In the opening minutes of the film, a girl is being stalked by something unseen and she meets a grisly demise. We then meet Hugh (Jake Weary) and Jay (Maika Monroe), two cute teenagers on a date. When something spooks Hugh, they abandon the date. The two go on another date and they take their relationship to a more physical level, only for Hugh to reveal that now something will stalk Jay. It might be someone who looks familiar or like someone she’s never seen before, but whoever it is, they won’t stop. The stalking figure will only ever walk slowly, but no matter how far she runs, it will catch up to her, unless she sleeps with someone and this entity will then make that person the target. Jay and her group of friends must figure out how to stop it for good and break the chain of this sexually transmitted pursuer. An “STP” if you will. Wait, like Stone Temple Pilots! This movie is basically about the Stone Temple Pilots.
It’s like she’s staring into my heart and there is NO way she likes what she sees.
There’s a lot about It Follows that sets it apart from so many other horror films, be it contemporary or classic. The film ambitiously combines lots of different elements into a unique cacophony of dread. The sexual themes depicted in the film remind me very much of the Charles Burns graphic novel Black Hole in that sex in both stories will always end poorly, just to varying degrees of consequence. In the real world, sex can lead to pregnancy, STDs, and death. Those aren’t certainties with the right protective measures, but in It Follows, there is a direct cause-and-effect. Sleep with someone, and they will be stalked by something that cannot be stopped. The joy of sex is almost completely removed and merely serves as a way of delaying your own mortality. In that respect, it does feel like it reflects the real world in the sex, or generally any expression of a human connection, is a reminder of how good it feels to be alive and a distraction that we will all ultimately die.
Hey you big sissy with the flashlight, stop hiding behind the pretty lady in the wheelchair!
Sex is often symbolic of punishment in films, particularly in the slasher genre, and It Follows approaches the subject from a completely different perspective. What makes a movie like Halloween so successful is the idea of this unstoppable “shape” that will never stop. You might be able to hide from it, or possibly injure it, but it will keep coming. This sense of dread is incredibly overwhelming throughout most of the film, because you never really know quite how far the characters have to retreat to buy themselves enough time. Sometimes they escape this force for a few hours, a few days, but the characters are always on their guard and can never truly breathe a sigh of relief. In that respect, changing what could have been a stereotypical slasher character into a possible shape-shifting supernatural entity as a highly original concept.

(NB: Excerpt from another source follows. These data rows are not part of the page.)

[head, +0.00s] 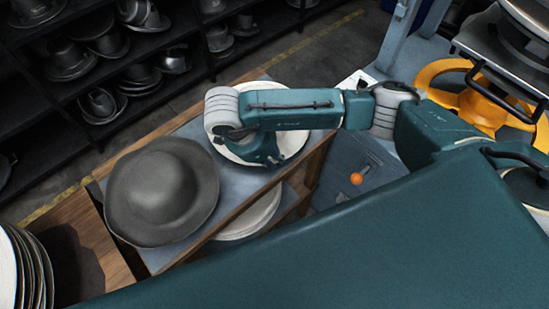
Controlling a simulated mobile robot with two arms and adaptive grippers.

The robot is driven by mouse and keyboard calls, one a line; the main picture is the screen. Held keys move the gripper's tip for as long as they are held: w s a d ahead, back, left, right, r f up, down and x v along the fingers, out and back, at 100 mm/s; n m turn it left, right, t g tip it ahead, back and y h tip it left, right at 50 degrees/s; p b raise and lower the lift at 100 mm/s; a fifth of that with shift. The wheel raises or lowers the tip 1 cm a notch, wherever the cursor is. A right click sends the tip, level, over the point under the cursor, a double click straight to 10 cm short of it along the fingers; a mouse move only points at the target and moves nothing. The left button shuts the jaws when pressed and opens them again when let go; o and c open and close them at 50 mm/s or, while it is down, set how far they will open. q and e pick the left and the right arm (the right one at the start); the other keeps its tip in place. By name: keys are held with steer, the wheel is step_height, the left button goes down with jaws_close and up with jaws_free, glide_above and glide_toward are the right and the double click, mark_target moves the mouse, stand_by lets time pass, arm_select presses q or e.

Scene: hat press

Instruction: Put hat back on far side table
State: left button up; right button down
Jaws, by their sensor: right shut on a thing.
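A dark grey hat (160,187) with a rounded crown and wide brim is at the left end of the blue-grey-topped side table (196,130), crown up. A pale round piece (293,143) is farther right on the same top, partly covered by my right arm. My right gripper (272,160) points down at this pale piece, apart from the grey hat. It is shut at the pale piece, but its fingertips are mostly hidden, so the exact contact is unclear. My left gripper is out of view.
Pale discs (252,217) lie on the table's lower shelf. Black racks (130,60) with metal hat forms stand behind. A stack of plates (22,265) is at lower left. A yellow machine part (447,75) and a small orange ball (356,179) are on the right.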

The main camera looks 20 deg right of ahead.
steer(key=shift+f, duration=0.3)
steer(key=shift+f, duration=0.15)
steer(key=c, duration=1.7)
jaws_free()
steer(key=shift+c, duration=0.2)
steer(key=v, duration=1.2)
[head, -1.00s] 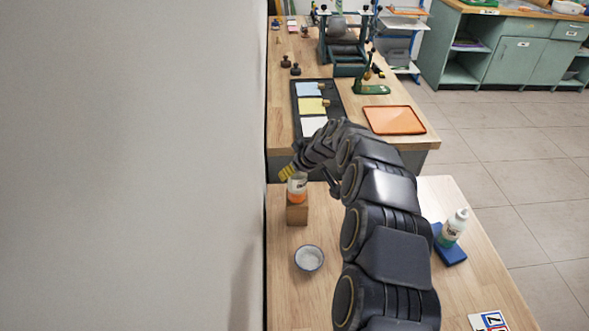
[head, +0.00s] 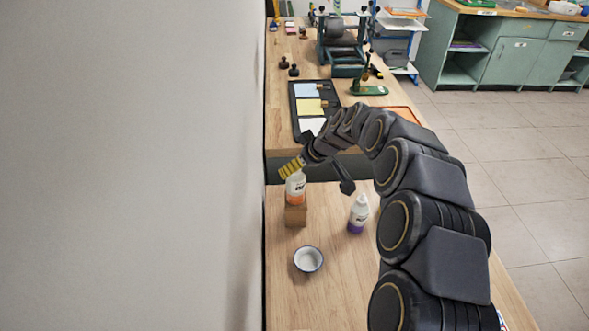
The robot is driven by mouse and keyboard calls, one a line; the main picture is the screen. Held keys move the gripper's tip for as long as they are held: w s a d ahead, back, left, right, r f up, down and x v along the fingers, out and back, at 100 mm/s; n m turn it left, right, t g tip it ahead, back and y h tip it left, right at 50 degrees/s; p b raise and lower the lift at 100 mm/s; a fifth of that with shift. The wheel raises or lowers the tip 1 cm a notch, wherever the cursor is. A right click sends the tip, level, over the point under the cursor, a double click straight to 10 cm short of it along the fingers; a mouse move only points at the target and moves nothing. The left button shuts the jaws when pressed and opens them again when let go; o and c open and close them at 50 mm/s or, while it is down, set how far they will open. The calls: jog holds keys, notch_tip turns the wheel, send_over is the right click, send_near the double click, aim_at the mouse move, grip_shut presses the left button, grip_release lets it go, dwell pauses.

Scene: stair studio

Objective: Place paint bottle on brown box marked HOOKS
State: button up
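A paint bottle (head: 295,188) with an orange lower part and a pale label stands upright on a small brown box (head: 296,215). The box stands on the near wooden table; I cannot read any marking on it. My gripper (head: 292,168) is at the top of this bottle, with a yellow-striped part over the bottle's top. Whether it holds the bottle or is open there cannot be told. A second bottle, white with a purple lower part (head: 358,214), stands on the table to the right of the box.
A small white bowl with a dark rim (head: 308,259) is on the table in front of the box. A wall (head: 130,170) runs close along the left. A black tray (head: 311,133) with coloured cards lies on the farther table. My arm covers the table's right side.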

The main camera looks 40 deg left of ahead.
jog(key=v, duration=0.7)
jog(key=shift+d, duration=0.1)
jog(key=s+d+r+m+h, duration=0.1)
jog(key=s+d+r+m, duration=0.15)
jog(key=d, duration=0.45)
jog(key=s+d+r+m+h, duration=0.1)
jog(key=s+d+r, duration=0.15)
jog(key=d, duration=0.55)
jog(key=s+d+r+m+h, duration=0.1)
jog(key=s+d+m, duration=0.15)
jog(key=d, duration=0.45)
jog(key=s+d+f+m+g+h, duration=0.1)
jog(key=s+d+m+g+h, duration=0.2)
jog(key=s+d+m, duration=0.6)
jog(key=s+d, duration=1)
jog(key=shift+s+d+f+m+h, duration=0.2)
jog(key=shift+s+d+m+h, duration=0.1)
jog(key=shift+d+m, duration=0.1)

I guess Maika Monroe does kind of stare at the camera a lot in this movie, doesn’t she?
All of these great concepts come thanks to writer/director David Robert Mitchell in this remarkable first foray into feature-length horror filmmaking. A growing trend over the past few years is to emulate films from the 1980’s, which It Follows does at times. Themes of sexuality and taboos amongst high school teens feels similar to films from the 80’s, along with an aesthetic that feels vintage, but that’s where the similarities to that decade end. The film’s cinematography really makes it stand out in its bold camerawork, from an escape in a wheelchair the focuses solely on the face of the victim without much idea of what’s pursuing them to a shot that pans 540 degrees and ends with a slow zoom. Very impressive visually, but also has great sound design with both musical choices and editing. The film didn’t need cheap jump scares to creep you out, but tossing in some musical stings at select reveals created some of the most effective and talked about scares of the whole festival.

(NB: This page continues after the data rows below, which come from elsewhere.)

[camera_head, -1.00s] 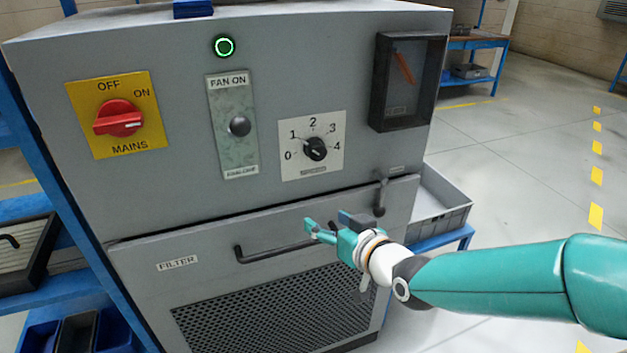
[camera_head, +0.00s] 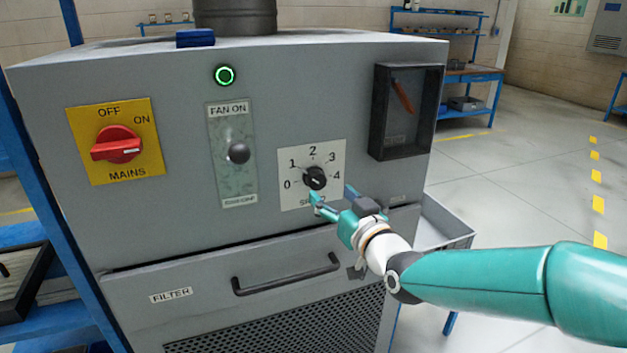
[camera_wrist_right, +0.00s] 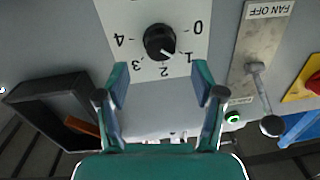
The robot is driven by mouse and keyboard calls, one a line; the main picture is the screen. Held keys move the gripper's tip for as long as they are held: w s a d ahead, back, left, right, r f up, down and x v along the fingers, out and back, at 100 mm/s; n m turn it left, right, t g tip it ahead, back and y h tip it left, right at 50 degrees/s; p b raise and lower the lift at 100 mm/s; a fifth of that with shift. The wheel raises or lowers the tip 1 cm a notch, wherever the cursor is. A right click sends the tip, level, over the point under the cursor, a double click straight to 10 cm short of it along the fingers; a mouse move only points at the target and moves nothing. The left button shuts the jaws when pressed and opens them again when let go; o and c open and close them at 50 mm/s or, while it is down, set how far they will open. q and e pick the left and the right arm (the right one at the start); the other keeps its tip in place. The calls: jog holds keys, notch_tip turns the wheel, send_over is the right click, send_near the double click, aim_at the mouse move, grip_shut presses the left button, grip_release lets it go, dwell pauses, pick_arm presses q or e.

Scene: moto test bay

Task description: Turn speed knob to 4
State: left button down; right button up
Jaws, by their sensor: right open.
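The black speed knob (camera_head: 315,178) sits on a white dial plate (camera_head: 297,199) marked 0 to 4 on the grey cabinet front. Its white mark points at about 1. My right gripper (camera_head: 332,196) is open and empty, just below and in front of the knob in the head view. In the right wrist view the knob (camera_wrist_right: 160,42) lies ahead of the gap between the open fingers (camera_wrist_right: 160,80), with its mark toward 1. The fingers appear apart from the knob. My left gripper is not in view.
A red mains switch (camera_head: 117,145) on a yellow plate and a fan toggle (camera_head: 239,153) are left of the dial. The filter door handle (camera_head: 287,274) protrudes below. A grey tray (camera_head: 446,225) stands at right.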

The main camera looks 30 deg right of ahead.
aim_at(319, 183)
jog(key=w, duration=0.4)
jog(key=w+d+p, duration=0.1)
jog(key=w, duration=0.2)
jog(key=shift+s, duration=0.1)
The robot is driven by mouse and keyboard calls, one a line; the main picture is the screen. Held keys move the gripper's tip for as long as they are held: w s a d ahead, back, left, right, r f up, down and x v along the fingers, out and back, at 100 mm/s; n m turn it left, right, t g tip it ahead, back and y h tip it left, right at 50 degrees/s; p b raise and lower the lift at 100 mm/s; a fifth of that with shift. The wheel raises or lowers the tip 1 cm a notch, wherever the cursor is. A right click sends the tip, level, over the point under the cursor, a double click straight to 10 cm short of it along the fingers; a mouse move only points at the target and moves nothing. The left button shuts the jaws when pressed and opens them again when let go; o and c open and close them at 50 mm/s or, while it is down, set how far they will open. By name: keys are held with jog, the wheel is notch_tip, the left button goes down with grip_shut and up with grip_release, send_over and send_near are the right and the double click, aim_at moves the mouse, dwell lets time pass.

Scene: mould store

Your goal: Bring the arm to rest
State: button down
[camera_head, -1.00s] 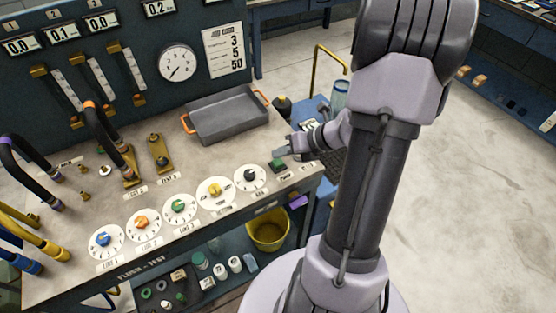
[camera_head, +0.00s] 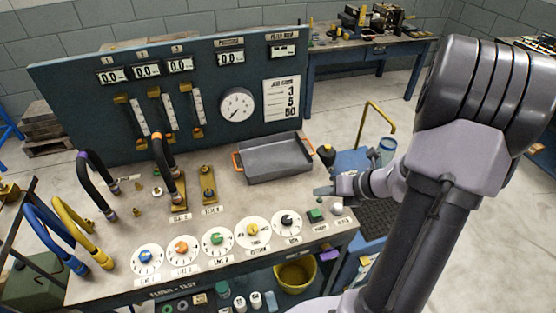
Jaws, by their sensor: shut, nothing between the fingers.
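My gripper (camera_head: 322,191) is shut and empty. It hangs over the right end of the test bench (camera_head: 125,215), behind the green button (camera_head: 316,215) and in front of the grey tray's right corner. My arm reaches in from the right, its upper links large in the view. The fingers are small here and I see no contact with anything.
A grey tray (camera_head: 275,160) with orange handles stands on the bench. Colored dials line the front, hoses (camera_head: 60,235) rise at left, and a gauge panel (camera_head: 75,100) stands behind. A yellow rail (camera_head: 380,122) is at right, with open floor (camera_head: 345,105) behind.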

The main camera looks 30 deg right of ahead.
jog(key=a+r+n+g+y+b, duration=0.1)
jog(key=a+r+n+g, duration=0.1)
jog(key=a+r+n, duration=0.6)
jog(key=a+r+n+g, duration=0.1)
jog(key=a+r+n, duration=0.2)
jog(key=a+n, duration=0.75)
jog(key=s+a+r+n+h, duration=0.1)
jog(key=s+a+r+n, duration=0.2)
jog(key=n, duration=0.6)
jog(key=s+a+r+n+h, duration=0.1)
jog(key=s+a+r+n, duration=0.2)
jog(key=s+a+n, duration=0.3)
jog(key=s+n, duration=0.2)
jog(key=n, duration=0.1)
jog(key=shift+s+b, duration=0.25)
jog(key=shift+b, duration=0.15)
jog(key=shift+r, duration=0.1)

Unfortunately there’s still the “awkward friend in love with hot girl” character, but I can’t really blame him.
Despite how many strengths the film has, it’s not without its flaws. Despite how interesting the concept is, that writing isn’t really reflected as well in the dialogue. The cast was clearly talented, and I appreciate that the dialogue didn’t try to make the characters talk like they were in their 30’s, but the more grounded dialogue caused some downtime that would take some of the tension away from a scene. As far as the storyline goes, the first two acts are fantastic, but things fell apart for me in the third act. For as ambitious as the concept was, the mythos that was created didn’t really pay off for me in a final conflict. Had the first two acts not been so good, I wouldn’t have had such high hopes for the rest of the film, but hopefully that’s a testament to how good those first two acts were. Ugh. GUYS. I wanted to flat-out love this movie, because there’s a ton of great stuff in it, but I just couldn’t. Regardless of the finale, which redeemed itself a bit with its ambiguity, It Follows is a disturbing foray into inescapable dread and the horrors that can result in rushing into a relationship before finding out if having sex will result in some demon creature following you forever.